#### REQUIREMENT:
In the listing that follows, count the lines holding the word "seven" and report only that number.

#### DATA TO PROCESS:

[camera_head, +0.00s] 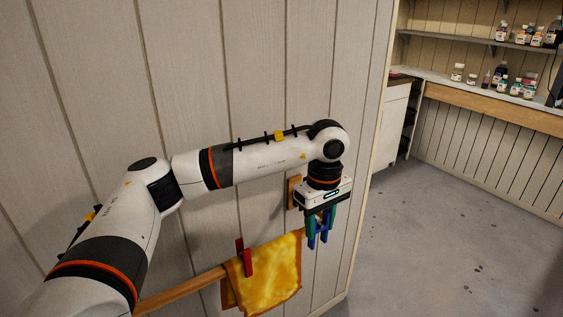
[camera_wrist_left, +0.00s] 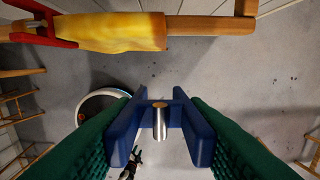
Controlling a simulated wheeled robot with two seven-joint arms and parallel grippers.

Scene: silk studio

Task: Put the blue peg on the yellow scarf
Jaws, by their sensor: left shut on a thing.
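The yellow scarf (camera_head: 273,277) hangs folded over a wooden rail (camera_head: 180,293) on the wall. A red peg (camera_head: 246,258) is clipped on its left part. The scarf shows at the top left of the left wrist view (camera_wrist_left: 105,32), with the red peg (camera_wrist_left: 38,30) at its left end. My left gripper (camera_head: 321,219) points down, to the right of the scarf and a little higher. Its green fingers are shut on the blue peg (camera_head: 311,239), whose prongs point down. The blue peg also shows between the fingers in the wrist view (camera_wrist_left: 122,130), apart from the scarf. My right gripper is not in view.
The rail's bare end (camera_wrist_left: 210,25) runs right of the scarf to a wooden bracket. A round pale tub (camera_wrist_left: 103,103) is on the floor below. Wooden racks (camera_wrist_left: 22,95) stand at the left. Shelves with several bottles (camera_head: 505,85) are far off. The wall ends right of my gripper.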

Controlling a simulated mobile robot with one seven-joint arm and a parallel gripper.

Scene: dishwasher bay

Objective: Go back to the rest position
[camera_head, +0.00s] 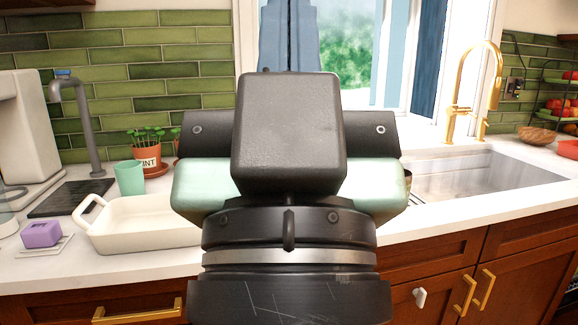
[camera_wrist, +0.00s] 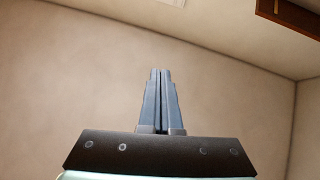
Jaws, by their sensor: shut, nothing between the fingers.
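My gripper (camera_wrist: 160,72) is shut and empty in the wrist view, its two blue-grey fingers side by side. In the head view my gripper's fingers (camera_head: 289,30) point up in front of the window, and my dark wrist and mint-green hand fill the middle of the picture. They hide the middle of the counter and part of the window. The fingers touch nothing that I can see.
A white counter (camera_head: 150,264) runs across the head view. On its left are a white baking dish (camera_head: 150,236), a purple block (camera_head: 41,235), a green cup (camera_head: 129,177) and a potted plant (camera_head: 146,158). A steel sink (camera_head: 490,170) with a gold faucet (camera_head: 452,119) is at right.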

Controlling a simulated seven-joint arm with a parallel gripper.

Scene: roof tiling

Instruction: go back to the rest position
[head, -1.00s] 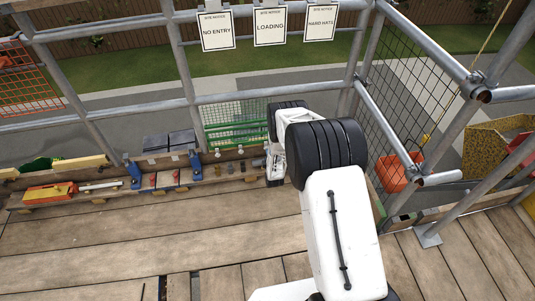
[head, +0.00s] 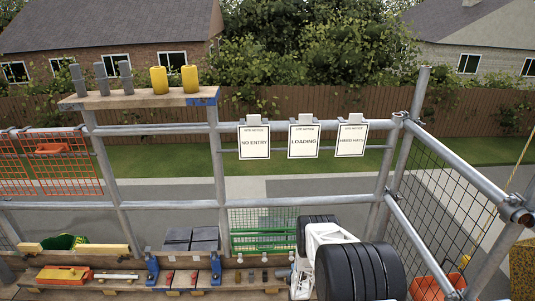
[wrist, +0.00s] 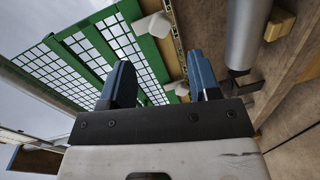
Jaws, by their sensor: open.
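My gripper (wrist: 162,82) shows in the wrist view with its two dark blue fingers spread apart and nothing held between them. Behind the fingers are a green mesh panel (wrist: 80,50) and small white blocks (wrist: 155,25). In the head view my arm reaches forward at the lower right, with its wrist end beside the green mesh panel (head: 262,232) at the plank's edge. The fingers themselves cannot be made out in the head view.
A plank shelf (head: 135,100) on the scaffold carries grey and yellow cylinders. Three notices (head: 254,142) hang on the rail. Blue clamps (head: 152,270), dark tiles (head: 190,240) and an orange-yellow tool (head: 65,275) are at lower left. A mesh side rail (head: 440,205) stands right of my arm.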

#### RESULT:
3